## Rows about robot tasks
────────

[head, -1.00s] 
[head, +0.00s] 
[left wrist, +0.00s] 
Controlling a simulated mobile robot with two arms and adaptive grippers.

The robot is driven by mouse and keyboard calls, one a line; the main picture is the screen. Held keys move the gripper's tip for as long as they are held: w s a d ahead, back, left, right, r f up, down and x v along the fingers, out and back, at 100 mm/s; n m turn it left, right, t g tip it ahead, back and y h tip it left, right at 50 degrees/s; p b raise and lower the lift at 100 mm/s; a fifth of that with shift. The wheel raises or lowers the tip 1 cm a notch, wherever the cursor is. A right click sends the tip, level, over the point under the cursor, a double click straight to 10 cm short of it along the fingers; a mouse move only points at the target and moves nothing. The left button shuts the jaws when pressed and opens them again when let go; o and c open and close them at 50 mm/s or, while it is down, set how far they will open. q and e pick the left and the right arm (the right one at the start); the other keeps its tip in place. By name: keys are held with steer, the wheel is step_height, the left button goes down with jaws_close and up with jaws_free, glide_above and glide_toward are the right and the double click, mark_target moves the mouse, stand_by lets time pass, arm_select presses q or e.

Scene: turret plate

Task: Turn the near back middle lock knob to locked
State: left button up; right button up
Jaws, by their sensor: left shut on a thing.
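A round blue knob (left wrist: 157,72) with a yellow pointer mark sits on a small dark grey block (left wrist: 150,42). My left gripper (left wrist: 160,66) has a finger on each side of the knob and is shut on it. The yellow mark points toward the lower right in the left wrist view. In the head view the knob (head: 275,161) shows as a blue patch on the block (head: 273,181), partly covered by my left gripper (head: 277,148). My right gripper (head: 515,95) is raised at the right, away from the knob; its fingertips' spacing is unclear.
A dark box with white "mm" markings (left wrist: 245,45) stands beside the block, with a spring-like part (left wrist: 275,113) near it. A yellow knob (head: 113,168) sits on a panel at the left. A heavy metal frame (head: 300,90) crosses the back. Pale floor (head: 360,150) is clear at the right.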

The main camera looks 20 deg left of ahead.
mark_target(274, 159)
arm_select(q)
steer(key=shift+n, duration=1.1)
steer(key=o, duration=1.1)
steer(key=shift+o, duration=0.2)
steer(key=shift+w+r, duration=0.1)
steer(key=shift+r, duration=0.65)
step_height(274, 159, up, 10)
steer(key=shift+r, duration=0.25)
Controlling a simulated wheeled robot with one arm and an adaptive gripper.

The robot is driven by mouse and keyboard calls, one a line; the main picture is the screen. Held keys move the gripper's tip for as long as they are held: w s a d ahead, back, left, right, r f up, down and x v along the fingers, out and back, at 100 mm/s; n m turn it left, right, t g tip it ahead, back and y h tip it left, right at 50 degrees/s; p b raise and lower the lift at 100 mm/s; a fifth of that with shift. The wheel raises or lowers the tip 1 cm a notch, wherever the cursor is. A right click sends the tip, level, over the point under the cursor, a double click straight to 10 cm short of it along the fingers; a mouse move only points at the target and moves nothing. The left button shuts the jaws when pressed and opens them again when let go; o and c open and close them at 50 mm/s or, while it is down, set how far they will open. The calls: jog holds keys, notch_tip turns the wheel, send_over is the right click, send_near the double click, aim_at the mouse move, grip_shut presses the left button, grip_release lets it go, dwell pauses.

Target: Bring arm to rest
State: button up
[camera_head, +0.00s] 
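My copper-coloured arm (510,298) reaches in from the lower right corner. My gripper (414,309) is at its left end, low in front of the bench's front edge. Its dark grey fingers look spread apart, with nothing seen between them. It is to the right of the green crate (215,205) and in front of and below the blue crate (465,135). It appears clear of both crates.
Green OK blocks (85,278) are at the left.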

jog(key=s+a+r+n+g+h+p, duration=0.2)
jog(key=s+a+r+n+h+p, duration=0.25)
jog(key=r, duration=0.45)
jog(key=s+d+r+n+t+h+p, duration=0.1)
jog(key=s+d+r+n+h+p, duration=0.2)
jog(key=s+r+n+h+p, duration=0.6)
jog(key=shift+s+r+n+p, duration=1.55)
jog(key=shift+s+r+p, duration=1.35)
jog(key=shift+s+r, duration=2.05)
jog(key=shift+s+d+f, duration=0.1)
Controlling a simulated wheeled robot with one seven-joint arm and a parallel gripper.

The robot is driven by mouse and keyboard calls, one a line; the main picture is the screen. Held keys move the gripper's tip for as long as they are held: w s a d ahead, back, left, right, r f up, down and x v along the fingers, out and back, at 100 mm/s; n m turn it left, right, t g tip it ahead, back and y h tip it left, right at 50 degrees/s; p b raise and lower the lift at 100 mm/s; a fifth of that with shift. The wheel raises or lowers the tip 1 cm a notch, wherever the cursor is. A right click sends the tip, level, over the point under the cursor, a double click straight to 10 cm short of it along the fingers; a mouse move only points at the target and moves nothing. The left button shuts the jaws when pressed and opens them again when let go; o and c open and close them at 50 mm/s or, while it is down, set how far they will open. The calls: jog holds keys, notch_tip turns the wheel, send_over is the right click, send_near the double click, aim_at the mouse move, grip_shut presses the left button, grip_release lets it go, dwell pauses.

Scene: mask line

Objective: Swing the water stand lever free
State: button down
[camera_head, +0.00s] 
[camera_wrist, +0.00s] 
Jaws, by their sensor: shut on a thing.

────────

## WRITTEN TASK
Going through the data above, count the lines where the string "State" appears, and answer with only that number.

## SOLUTION FOR THIS EXERCISE
3